I'll carry on like this until I reach the end of the song, then I'll
play it from the beginning in waveform view at a x4 zoom factor, watch
the wave form scroll across the screen as it plays, listening for
anything I've missed. When I hear something I'll stop the playback, go
back to spectral view, fix it, and then play from the beginning again.
It's very easy to get carried away with this, hunting down clicks that
you can barely hear through headphones, and definitely wouldn't hear
through normal speakers. 

When I'm happy with the body of the song, I'll concentrate on the lead
in and lead out. Back in waveform view I'll zoom right in on the
beginning of the song, and zoom in vertically (the little + magnifying
glass on the far right bottom of the screen) to find the precise start
of the music. I find the point about half a second before this and
delete everything to the left. Then I'll select the half second of
'silence' and fade it in. if it's a song that fades in I'll extend the
selection to include some of the song too (usually up to where it gets
up to full volume). The end of the song gets the same treatment, but
with a 1 second lead out and the obvious reversal of the stages above.

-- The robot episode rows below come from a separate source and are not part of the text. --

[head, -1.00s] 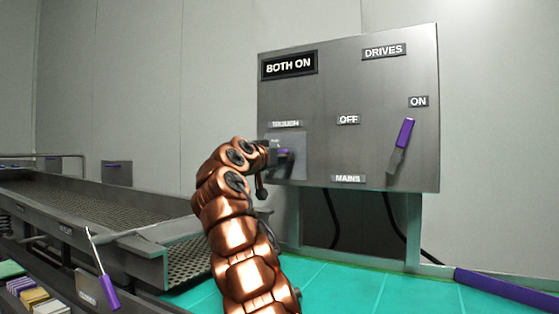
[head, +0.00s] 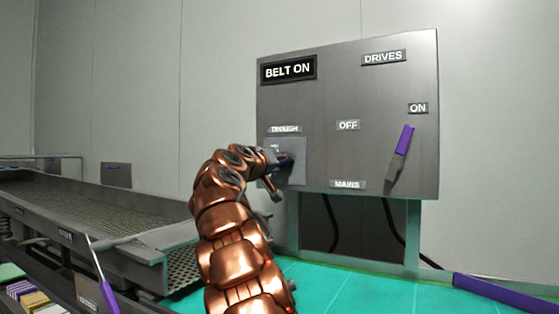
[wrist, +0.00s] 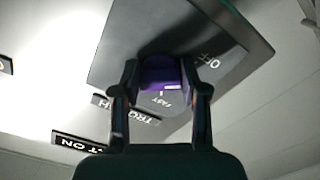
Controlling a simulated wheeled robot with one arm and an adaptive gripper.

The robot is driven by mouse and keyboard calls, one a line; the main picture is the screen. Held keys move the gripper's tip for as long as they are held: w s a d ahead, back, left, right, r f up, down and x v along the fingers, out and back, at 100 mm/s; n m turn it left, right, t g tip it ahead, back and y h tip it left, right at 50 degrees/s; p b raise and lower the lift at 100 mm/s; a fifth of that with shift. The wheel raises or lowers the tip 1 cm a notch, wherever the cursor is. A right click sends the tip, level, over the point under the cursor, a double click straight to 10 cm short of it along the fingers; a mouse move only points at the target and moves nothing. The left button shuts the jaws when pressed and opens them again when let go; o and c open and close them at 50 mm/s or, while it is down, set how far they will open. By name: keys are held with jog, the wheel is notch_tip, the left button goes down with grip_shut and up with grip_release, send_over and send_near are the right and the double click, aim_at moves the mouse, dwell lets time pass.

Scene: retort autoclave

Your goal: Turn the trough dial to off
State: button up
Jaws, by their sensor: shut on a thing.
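The trough dial (wrist: 158,72) is a purple knob on a grey plate (wrist: 235,35), seen close up in the wrist view. OFF is printed on the plate to the right of the knob and FAST below it. I cannot tell exactly which mark the dial points at. My gripper (wrist: 161,84) is shut on the knob, one finger on each side. In the head view my gripper (head: 281,166) is at the dial plate below the TROUGH label (head: 284,129), and it hides most of the knob. The panel display (head: 288,69) reads BELT ON.
On the same panel (head: 330,90), a purple-handled lever (head: 404,140) stands tilted near the ON label (head: 418,108). A long conveyor trough (head: 90,215) lies at left, with another purple-handled lever (head: 108,297) in front. A green surface (head: 340,288) lies below the panel.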

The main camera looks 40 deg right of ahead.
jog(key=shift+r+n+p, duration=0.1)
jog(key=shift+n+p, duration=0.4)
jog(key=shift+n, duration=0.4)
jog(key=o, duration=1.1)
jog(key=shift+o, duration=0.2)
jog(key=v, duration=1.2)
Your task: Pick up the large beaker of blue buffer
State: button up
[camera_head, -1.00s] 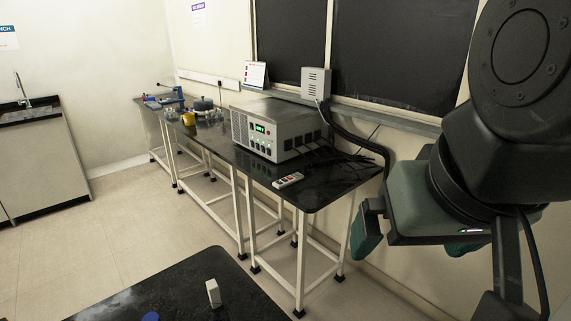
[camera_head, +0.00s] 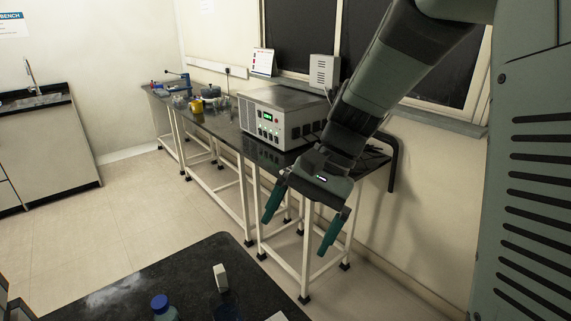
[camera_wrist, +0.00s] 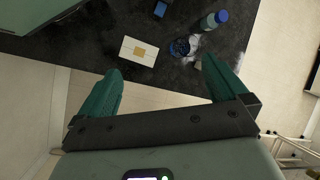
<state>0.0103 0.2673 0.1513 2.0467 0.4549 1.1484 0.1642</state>
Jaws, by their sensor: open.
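A clear vessel with blue in it, which looks like the beaker (camera_head: 228,306), stands on the near black bench at the bottom edge of the head view, partly cut off. It also shows in the wrist view (camera_wrist: 181,47), above the gap between my fingers and nearer the right one. My gripper (camera_head: 297,236) is open and empty, its green fingers pointing downward beyond the bench's right edge. In the wrist view my gripper (camera_wrist: 160,68) has its fingers wide apart, with the beaker beyond the tips and untouched.
A blue-capped bottle (camera_head: 160,308) stands left of the beaker, and a white upright block (camera_head: 220,277) is behind it. In the wrist view a white box with a tan label (camera_wrist: 138,51) lies beside the beaker. The far bench holds a grey instrument (camera_head: 275,118).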

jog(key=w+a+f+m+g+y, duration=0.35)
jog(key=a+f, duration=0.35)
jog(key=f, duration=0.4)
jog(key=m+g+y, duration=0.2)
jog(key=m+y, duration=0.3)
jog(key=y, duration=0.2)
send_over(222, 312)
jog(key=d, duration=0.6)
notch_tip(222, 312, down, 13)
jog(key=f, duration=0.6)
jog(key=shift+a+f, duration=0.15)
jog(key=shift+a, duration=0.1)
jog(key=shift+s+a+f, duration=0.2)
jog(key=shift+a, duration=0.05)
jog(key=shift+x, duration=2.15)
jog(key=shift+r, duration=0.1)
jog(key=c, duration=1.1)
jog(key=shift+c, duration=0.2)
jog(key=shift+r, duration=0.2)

I don't use noise reduction filters any more, even on very low
settings they tend to take something out of the music along with the
noise you're trying to remove. But on really duff pressings I'll use
the 30 band graphic equaliser filter to try and lift the mid ranges a
bit. I use my main speakers for balancing the sound to, since these
are what I'll be listening to it through most often.

All this takes a long time, but I think the results justify it --
after all, it only needs to be done once. But I can understand people
wanting a 'quick fix' way of doing it.